● **EXERCISE PROMPT**: What follows is a listing to be transcribed exactly.

● **RECORDED INFORMATION**:
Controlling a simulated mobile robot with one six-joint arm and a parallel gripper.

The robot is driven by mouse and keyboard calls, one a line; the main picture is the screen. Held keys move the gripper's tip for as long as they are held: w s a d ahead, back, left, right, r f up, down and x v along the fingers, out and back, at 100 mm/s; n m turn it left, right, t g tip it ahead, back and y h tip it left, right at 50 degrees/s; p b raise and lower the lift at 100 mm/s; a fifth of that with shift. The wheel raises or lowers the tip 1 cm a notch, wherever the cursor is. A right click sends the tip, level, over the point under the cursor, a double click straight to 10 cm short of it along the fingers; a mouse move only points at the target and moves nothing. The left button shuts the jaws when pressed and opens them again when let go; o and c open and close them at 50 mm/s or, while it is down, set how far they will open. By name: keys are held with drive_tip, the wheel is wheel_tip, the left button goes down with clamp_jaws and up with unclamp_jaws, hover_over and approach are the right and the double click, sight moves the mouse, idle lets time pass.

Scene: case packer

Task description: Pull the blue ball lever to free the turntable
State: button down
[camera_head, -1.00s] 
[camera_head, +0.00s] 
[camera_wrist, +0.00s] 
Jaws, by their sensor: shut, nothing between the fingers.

● **WRITTEN RESPONSE**:
Controlling a simulated mobile robot with one six-joint arm and a parallel gripper.

The robot is driven by mouse and keyboard calls, one a line; the main picture is the screen. Held keys move the gripper's tip for as long as they are held: w s a d ahead, back, left, right, r f up, down and x v along the fingers, out and back, at 100 mm/s; n m turn it left, right, t g tip it ahead, back and y h tip it left, right at 50 degrees/s; p b raise and lower the lift at 100 mm/s; a fifth of that with shift. The wheel raises or lowers the tip 1 cm a notch, wherever the cursor is. A right click sends the tip, level, over the point under the cursor, a double click straight to 10 cm short of it along the fingers; a mouse move only points at the target and moves nothing. The left button shuts the jaws when pressed and opens them again when let go; o and c open and close them at 50 mm/s or, while it is down, set how far they will open. By name: keys are held with drive_tip, the wheel is wheel_tip, the left button goes down with clamp_jaws and up with unclamp_jaws, hover_over and approach are the right and the double click, sight moves the mouse, idle lets time pass.

Scene: case packer

Task description: Pull the blue ball lever to free the turntable
State: button down
[camera_head, -1.00s] 
[camera_head, +0.00s] 
[camera_wrist, +0.00s] 
Jaws, by their sensor: shut, nothing between the fingers.

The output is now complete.